UN’s Brahimi: Round One of Syria Peace Talks Failed

In Geneva

As the first round of talks between the Assad regime and opposition closed, the U.N. envoy in charge of mediating the dialogue said the negotiations were going nowhere.

The first round of Geneva 2 talks meant to negotiate an end to the bloody Syrian civil war, after several twists and turns, ultimately failed to make any progress at all, U.N. special representative Lakhdar Brahimi said Friday.

Brahimi addressed a crowd of senior government officials, diplomats, military leaders, and experts at the Munich Security Conference in a late-night session devoted to the three-year-long Syria crisis. He personally oversaw a week’s worth of talks in Geneva between the Syrian regime and the leadership of the Syrian Opposition Coalition, a group representing some of the more moderate elements of Syria’s civilian opponents of President Bashar al-Assad’s government. The goal was to implement the Geneva Communique, the 2012 document that called for a transitional governing body in Syria.

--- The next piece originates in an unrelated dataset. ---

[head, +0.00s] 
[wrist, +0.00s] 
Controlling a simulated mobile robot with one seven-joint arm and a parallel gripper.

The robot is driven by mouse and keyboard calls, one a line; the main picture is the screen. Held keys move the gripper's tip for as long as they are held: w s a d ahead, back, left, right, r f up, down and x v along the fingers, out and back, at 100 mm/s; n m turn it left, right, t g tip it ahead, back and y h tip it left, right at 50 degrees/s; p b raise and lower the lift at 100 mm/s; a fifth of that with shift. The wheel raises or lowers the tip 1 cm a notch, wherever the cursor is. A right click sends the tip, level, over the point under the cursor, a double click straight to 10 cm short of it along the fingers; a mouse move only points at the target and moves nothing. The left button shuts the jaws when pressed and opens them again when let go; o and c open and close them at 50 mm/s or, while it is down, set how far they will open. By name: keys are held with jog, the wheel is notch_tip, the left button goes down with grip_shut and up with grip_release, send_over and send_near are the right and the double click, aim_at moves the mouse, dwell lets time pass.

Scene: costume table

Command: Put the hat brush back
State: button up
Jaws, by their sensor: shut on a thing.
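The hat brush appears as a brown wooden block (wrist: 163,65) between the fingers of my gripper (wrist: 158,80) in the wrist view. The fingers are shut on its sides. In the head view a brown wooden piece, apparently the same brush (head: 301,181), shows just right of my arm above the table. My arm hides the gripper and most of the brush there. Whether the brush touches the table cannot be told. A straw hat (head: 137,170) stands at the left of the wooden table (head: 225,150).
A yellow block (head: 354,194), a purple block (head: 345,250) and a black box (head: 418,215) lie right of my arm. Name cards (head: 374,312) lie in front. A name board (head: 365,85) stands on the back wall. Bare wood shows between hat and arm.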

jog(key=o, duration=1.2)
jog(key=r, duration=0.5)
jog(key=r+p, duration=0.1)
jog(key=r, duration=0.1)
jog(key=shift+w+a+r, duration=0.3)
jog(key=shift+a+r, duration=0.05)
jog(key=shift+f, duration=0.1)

“We’ve just had eight days of negotiations in Geneva… I’m sorry to report there was no progress,” Brahimi said. “It was very good that this has taken place, it was the first time that the government and some people who were opposing it met publicly and under the auspices of the United Nations, but we haven’t achieved anything.”

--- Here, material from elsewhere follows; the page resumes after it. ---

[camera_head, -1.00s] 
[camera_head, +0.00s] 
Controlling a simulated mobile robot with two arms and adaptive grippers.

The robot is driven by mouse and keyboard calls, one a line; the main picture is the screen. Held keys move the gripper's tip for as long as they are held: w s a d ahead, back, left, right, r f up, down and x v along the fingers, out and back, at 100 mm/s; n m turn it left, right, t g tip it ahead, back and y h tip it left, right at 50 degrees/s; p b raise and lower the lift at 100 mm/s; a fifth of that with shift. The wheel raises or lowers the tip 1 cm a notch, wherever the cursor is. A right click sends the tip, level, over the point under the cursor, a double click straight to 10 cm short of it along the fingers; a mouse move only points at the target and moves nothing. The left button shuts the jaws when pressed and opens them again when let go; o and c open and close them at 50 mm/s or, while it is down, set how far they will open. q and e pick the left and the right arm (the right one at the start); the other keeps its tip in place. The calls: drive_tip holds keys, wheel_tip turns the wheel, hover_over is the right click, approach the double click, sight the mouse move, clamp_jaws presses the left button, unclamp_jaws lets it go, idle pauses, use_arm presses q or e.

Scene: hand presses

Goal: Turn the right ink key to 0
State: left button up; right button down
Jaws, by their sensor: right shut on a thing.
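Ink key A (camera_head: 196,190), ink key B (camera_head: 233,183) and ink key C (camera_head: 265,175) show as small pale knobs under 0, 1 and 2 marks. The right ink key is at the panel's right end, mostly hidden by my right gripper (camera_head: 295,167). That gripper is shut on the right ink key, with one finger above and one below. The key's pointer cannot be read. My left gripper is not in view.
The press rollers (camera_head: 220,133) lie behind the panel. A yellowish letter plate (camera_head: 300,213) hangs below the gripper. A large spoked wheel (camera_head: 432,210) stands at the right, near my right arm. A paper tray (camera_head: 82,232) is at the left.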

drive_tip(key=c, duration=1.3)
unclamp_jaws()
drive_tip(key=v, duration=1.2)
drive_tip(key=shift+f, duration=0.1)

Not only was there no progress in finding a way out of the conflict, which has claimed more than 130,000 lives and created millions of refugees, but the talks even failed to make progress on ancillary issues such as humanitarian access to cities under siege, the release of prisoners, or the release of information about those who have disappeared after being arrested by the regime, Brahimi said.

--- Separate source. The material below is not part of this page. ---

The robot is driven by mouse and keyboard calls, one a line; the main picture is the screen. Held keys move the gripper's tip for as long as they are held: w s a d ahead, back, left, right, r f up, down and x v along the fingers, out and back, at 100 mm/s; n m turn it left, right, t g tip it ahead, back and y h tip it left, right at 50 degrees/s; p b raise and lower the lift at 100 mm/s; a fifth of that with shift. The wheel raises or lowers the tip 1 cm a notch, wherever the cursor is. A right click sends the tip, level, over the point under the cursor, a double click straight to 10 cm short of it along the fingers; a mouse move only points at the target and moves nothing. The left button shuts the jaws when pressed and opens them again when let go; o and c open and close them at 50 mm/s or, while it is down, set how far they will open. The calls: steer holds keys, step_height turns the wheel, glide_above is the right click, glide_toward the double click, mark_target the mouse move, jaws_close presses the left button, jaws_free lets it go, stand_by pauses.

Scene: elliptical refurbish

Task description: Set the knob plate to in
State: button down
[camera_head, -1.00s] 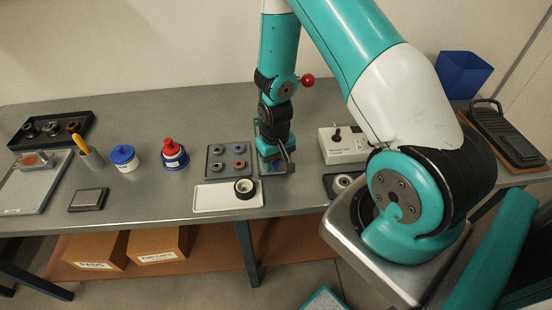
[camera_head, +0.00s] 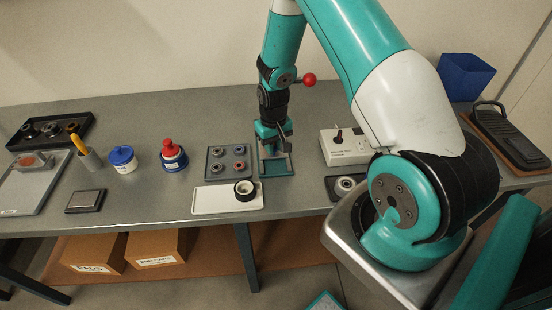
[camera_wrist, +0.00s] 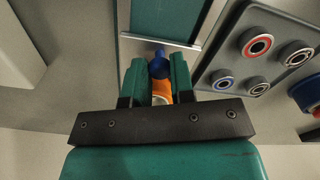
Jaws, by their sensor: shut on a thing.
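The knob plate (camera_wrist: 166,15) is a teal panel with a pale metal edge, at the top of the wrist view. In the head view its teal frame (camera_head: 281,173) lies on the bench right of the ring tray. A small knob with a blue end (camera_wrist: 158,64) and an orange part (camera_wrist: 161,87) stands at the panel's metal edge in the wrist view. My gripper (camera_wrist: 160,72) is shut on this knob, with a finger on either side. In the head view my gripper (camera_head: 275,148) is over the back part of the frame and hides the knob.
A dark tray (camera_head: 211,172) with several coloured rings is just left of the frame. A white tray (camera_head: 215,201) with a black-and-white roll (camera_head: 244,190) lies in front. A pale box with a black lever (camera_head: 347,149) stands right of my gripper.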

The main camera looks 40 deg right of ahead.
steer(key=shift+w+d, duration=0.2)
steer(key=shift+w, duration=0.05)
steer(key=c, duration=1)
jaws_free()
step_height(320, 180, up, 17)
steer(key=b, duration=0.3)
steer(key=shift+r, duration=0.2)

“We thought that if we first addressed some of the humanitarian issues perhaps we could achieve something there, but we didn’t,” he said.

Brahimi said he hoped another round of talks in Geneva would begin on Feb. 10, although the Syrian regime has not yet committed to attend. Brahimi called on Russia to bring the regime back to the negotiating table.

“I hope that those who have influence on the government and also on the opposition will do their best to make sure that the people who come back on the 10th of February will be a little more constructive and discuss seriously how this war is going to be finished.” he said.

The Daily Beast asked Brahimi whether the regime believed in the basic principles of the Geneva communique, and if not, could the negotiations continue.

“The regime says now that they accept the communique and they want to implement it, but of course they have a reading that is perhaps different than other people, and they repeat every day that the problem is terrorism,” Brahimi said. “The government thinks they can win.”

Anne Marie Slaughter, former State Department official, compared the international attitude toward the plight of Syrian citizens to the international community’s failure to stop the atrocities in the Holocaust during World War II.

“In the United States we often ask, ‘Why didn’t Roosevelt bomb the trains?” she said. “We aren’t very different.”

Slaughter also railed against the Obama administration’s Syria policy, which has touted a shaky agreement to rid the Syrian regime of its chemical-weapons stockpiles while avoiding direct intervention in the civil war itself.

Kerry met with Brahimi, U.N. Secretary General Ban Ki-moon, and Russian Foreign Sergei Lavrov Friday night in Munich.

“Secretary Kerry pressed Foreign Minister Lavrov to push the regime for more progress on moving the remaining chemical weapons within Syria to the port in Latakia. He reiterated his belief that the pace and progress has been unacceptable,” the State Department said in readout of the meeting. “Finally, they discussed the next round of negotiations in February. Secretary Kerry made clear that the creation of a transitional governing body, by mutual consent, must be a primary focus.”

Brahimi’s not so subtle criticism of the Syrian government’s attitude comes after the regime’s delegation repeatedly criticized him, disobeyed his instructions, and disrespected him in other ways during the Geneva talks, according to two diplomatic sources who were privy to the details of the closed-door parts of the negotiations. 
 
The regime delegation’s clashes with Brahimi started in Montreux when senior officials from several countries, including Secretary of State John Kerry, met to kick off the negotiations. In the public opening session, Syrian Foreign Minister Walid Muallem rambled on for 30 minutes about terrorism and refused Brahimi’s repeated requests to be constructive, stick to the topics on the agenda, and keep his remarks within the allotted time.

The regime delegation’s antics continued when negotiations began in Geneva. The head of the regime delegation, Bashar Jaafari, spent 30 of his 45 allotted minutes in one negotiating session on an anti-American screed deriding U.S. Ambassador to Syria Robert Ford (who wasn’t even there), one inside diplomatic source said.

Participants were taken aback in another session when Jaafari admitted that the regime is indeed holding children on the grounds that they are “spies” for the terrorists, the diplomatic source said. Jaafari also admitted that the regime is indeed holding women on the grounds that they are presumed to be suicide bombers.

Throughout the sessions, Jaafari repeatedly made derisive references to Wahabiism, the branch of Islam followed by the leadership of Saudi Arabia, among others. At one point Brahimi told Jaafari he would not tolerate any insult to any faith in the negotiations and that Jaafari’s comments bordered on blasphemy. Jaafari wouldn’t quit, so that negotiation session abruptly ended.

“Jaafari was insulting Brahimi in the closed-door negotiations,” another diplomatic source said. “It was utter lunacy.”